— start of Stored data —

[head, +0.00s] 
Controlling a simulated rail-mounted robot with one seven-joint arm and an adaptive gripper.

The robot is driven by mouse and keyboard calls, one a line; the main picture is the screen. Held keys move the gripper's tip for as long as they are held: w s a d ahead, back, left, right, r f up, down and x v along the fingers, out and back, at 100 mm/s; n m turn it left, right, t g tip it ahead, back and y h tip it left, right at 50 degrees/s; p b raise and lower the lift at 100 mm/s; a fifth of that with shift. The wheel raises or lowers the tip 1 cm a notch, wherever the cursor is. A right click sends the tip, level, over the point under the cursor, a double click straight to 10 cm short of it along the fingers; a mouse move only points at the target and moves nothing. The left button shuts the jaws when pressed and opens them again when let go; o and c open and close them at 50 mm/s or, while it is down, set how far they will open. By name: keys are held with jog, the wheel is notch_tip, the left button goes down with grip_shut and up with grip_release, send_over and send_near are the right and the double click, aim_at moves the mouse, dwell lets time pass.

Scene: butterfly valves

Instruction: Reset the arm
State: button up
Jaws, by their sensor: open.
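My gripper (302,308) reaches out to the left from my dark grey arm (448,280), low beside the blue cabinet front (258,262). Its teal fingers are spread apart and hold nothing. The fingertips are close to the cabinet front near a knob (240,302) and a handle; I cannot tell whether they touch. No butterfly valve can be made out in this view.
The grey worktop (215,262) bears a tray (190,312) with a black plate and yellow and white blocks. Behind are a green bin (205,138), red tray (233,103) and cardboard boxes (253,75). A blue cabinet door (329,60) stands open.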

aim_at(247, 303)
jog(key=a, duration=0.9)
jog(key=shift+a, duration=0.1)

— end of Stored data —

◆ To be done: Check every line of the data, and copy the ones that contain "robot".

◆ Finished answer:
Controlling a simulated rail-mounted robot with one seven-joint arm and an adaptive gripper.
The robot is driven by mouse and keyboard calls, one a line; the main picture is the screen. Held keys move the gripper's tip for as long as they are held: w s a d ahead, back, left, right, r f up, down and x v along the fingers, out and back, at 100 mm/s; n m turn it left, right, t g tip it ahead, back and y h tip it left, right at 50 degrees/s; p b raise and lower the lift at 100 mm/s; a fifth of that with shift. The wheel raises or lowers the tip 1 cm a notch, wherever the cursor is. A right click sends the tip, level, over the point under the cursor, a double click straight to 10 cm short of it along the fingers; a mouse move only points at the target and moves nothing. The left button shuts the jaws when pressed and opens them again when let go; o and c open and close them at 50 mm/s or, while it is down, set how far they will open. By name: keys are held with jog, the wheel is notch_tip, the left button goes down with grip_shut and up with grip_release, send_over and send_near are the right and the double click, aim_at moves the mouse, dwell lets time pass.

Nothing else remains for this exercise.